Meditations, Hidup Bersahaja di Era Kebisingan ala Marcus Aurelius Perbesar

Pada musim semi pertama tahun 180 M, Marcus Aurelius terbaring lemah di ranjangnya dalam keheningan yang dingin dan mencekam. Malam itu, ia mengalami sakit parah dan tahu betul bahwa dirinya sedang sekarat—tanpa harus diberitahu para tabibnya. Ia memberi isyarat kepada seorang perwira muda untuk mendekat dan lalu membisikkan sesuatu ke telinganya dengan suara serak. Selepasnya, Marcus kembali berbaring dengan begitu lemas, menutupi dahinya dengan selembar kain dan tertidur; meninggal dalam perasaan yang tenang pada malam ketujuh penyakitnya.
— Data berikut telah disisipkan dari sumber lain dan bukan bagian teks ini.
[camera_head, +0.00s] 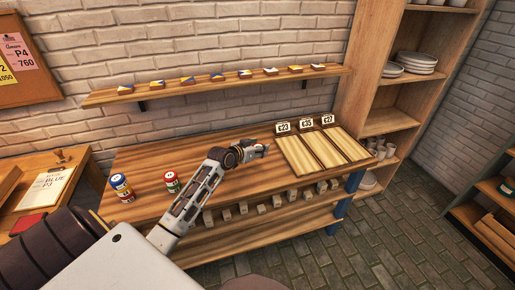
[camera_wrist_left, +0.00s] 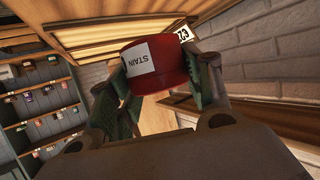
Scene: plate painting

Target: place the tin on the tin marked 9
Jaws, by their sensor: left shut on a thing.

Di pagi hari, beberapa tabibnya mengumumkan kematian sang Kaisar, dan sontak kamp tersebut menjadi kacau-balau. Para prajurit dan penduduk dengan cepat memadati hampir seluruh jalanan Roma sembari menangis karena turut merasa terluka. Menurut Herodian, seorang sejarawan terkemuka kala itu, seluruh penjuru Kekaisaran berteriak histeris seolah-olah berada dalam satu paduan suara yang sama ketika berita kematian Marcus tersebar. Ketika keriuhan di luar semakin keras, para penjaga yang gemetaran bertanya kepada seorang perwira muda yang sebelumnya mendapat bisikan dari Marcus. Perwira itu sepertinya hendak berbicara tetapi kemudian berhenti sejenak. Sembari mengerutkan alisnya dengan penuh kegugupan, ia menyampaikan pesan terakhir Marcus: Pergilah ke matahari terbit, bisiknya, karena aku sudah terbenam.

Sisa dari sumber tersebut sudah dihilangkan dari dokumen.